John F. Walter of Federal District Court in Los Angeles, ruled Wednesday that Tarantino and his legal crew did not offer any concrete example of copyright abuse that resulted from the Defamer article and therefore had no basis for their claim. In his ruling, Judge Walter stated –
Plaintiff [Tarantino] merely speculates that some direct infringement must have taken place… For example, Plaintiff’s Complaint fails to allege the identity of a single third-party infringer, the date, the time, or the details of a single instance of third-party infringement, or, more importantly, how Defendant [Gawker Media] allegedly caused, induced, or materially contributed to the infringement by those third parties.

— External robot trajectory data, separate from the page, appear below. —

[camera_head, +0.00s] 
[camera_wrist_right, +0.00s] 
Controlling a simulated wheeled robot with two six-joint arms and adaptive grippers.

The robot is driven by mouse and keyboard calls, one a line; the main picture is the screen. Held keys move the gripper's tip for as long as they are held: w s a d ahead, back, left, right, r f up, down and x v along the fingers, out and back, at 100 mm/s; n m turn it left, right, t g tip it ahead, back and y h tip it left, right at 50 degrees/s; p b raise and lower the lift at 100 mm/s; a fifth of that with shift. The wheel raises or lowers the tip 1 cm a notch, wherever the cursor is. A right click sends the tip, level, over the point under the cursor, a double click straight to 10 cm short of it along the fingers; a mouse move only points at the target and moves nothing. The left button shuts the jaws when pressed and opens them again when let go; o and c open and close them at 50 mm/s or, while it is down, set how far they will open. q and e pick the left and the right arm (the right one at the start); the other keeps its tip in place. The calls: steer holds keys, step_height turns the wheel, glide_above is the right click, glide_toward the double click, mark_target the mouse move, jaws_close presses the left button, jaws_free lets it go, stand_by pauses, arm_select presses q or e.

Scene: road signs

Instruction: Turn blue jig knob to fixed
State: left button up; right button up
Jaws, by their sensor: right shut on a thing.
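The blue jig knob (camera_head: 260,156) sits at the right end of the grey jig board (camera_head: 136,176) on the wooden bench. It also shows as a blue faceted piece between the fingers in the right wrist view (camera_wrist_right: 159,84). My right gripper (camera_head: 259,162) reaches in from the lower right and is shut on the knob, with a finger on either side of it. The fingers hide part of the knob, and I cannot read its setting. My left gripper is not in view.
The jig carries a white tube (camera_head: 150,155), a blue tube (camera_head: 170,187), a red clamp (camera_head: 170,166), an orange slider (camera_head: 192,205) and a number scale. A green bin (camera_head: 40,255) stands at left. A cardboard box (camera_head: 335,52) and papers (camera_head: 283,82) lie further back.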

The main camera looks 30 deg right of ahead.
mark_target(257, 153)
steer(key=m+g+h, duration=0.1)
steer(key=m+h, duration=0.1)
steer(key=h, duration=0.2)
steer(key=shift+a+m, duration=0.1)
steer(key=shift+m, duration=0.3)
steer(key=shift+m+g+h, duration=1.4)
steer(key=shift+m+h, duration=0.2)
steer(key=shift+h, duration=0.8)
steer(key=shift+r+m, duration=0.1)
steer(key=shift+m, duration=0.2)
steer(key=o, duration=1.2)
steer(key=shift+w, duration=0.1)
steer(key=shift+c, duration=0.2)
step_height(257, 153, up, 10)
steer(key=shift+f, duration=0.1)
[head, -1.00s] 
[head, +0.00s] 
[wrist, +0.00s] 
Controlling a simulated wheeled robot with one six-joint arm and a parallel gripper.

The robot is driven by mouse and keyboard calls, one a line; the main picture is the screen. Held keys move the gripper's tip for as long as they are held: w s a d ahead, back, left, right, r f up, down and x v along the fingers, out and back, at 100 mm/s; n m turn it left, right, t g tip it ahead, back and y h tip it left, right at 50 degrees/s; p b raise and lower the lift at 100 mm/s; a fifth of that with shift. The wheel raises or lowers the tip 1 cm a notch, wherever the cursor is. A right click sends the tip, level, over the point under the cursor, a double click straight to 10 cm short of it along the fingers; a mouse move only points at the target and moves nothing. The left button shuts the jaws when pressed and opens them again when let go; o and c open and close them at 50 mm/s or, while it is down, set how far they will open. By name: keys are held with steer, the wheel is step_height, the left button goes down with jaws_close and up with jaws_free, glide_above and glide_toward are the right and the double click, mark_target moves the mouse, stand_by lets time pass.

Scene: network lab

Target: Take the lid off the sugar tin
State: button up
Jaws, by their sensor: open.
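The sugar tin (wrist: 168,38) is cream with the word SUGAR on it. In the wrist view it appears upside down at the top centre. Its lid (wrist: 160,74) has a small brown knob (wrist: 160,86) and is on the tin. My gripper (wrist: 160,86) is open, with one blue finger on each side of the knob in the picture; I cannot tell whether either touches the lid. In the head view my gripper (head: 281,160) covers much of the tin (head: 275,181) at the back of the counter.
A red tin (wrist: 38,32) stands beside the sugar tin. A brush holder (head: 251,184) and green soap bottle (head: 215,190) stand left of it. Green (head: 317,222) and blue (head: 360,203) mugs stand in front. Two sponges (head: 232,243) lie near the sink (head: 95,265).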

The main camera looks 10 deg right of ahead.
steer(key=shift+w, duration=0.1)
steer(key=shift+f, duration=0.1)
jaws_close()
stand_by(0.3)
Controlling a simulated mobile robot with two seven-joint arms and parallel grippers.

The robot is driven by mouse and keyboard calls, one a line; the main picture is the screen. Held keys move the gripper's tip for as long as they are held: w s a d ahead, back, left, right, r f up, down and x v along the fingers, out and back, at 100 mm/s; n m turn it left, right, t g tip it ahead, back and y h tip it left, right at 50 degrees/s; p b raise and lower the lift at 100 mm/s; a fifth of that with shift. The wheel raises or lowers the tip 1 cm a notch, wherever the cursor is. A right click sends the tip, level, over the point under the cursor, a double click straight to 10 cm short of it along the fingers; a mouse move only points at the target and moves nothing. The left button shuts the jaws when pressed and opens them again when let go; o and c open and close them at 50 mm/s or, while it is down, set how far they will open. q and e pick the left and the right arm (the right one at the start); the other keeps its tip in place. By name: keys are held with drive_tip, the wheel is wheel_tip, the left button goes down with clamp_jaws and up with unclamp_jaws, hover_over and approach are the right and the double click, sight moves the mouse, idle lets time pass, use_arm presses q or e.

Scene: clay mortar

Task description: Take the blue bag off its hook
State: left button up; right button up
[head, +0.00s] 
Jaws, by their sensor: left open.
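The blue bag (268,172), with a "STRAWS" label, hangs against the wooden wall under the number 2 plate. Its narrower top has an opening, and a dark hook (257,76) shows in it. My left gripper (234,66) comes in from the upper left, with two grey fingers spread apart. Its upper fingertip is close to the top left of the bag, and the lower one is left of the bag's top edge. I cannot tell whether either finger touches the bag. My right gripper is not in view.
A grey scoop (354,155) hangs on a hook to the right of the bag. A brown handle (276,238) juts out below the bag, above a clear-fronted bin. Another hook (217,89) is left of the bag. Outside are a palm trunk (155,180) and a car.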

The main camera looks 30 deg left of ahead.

Essentially, since Tarantino’s legal team has not supplied any evidence that anyone actually clicked on the link in the Defamer article and that same person went on to download a copy of the script from that independent website, there was no proof that any actual infringement had taken place.
Unfortunately, this does seem to keep the legal status of a link to copyright material being an infringement itself still uncertain. If it were determined that just a link to something infringing counts as infringement itself, it would open up a legal quagmire that could engulf numerous websites including outlets like Google to repercussions that would seriously damage the nature of the internet as it is now.
The judge did gave Tarantino a May 1st deadline to amend their complaint with more evidence to support their claim or else he would complete the dismissal of the case.
Tarantino announced he was suing Gawker Media back in January after Defamer reported on the leak of the Hateful Eight screenplay with the sensationalistic headline “Here Is the Leaked Quentin Tarantino ‘Hateful Eight’ Script.” The script first leaked after the writer/director showed it to a small circle of actors he was thinking about casting, soliciting their feedback. That the script had spread beyond that small coterie quickly became the story of the day after Deadline broke the news on January 21.
Honestly, I would not be surprised if Tarantino didn’t see this coming. He openly admitted last weekend that he was working on rewrites of the script, an odd thing to be doing if one has decided to shelve a project. It remains to be seen if Tarantino and his lawyers will file an amendment by the deadline next week.
I would think it’s also difficult to prove damages when you’ve just held a staged reading of that script to a sold-out house, not to mention that you’ve just publicly confirmed that you are still rewriting it.